Extracted entries ::

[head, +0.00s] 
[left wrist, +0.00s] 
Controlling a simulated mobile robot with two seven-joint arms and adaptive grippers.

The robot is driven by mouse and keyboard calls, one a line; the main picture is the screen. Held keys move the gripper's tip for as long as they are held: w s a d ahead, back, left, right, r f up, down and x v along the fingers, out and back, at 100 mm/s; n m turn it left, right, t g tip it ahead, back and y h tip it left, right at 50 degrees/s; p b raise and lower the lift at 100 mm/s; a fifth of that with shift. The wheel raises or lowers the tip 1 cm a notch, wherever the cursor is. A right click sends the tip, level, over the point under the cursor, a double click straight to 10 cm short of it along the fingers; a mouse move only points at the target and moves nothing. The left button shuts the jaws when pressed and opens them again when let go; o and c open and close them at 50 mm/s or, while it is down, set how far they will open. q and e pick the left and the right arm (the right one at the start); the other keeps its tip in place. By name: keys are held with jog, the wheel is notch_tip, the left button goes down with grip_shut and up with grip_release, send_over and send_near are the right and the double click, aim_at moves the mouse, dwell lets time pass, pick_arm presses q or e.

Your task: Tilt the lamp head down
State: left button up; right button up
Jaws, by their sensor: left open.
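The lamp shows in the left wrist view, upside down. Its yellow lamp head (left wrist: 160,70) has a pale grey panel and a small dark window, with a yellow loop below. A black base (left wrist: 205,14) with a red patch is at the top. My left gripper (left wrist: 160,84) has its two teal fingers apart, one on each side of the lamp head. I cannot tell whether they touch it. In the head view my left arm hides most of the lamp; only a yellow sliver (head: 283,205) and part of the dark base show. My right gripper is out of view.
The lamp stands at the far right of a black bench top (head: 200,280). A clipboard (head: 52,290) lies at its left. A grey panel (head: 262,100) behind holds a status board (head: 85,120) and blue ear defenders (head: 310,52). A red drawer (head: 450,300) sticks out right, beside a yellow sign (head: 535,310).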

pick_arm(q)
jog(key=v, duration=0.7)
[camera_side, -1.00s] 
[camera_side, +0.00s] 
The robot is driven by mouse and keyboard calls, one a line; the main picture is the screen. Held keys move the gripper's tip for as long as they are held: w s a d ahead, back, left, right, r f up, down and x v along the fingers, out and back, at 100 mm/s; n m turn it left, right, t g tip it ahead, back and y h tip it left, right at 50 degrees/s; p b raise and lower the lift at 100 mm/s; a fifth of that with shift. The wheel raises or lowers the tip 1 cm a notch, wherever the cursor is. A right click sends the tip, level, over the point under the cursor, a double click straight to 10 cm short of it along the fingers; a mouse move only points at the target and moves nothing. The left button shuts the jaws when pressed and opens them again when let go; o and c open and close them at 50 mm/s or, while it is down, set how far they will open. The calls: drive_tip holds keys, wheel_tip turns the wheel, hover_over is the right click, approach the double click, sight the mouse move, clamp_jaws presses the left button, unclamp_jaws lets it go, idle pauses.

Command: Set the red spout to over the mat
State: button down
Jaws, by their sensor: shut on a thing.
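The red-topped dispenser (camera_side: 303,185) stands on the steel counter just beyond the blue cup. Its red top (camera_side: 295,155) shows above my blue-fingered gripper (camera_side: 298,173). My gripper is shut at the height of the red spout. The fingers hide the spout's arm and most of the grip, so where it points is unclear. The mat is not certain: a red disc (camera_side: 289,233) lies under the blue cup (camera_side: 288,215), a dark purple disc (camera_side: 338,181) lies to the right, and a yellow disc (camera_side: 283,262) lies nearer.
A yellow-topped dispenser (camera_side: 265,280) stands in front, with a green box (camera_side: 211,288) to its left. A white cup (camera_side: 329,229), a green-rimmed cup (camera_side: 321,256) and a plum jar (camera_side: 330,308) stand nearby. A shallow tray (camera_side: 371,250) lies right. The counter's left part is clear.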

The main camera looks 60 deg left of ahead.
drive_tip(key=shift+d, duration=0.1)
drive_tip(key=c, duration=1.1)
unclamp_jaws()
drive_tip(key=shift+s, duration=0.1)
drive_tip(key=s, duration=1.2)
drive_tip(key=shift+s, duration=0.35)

Exercise objective :: Print the lines from the line with "Your task: Tilt the lamp head down" to the line with "State: left button up; right button up" exactly, and print nothing else. Both of those lines are included.

Reply to the exercise ::
Your task: Tilt the lamp head down
State: left button up; right button up

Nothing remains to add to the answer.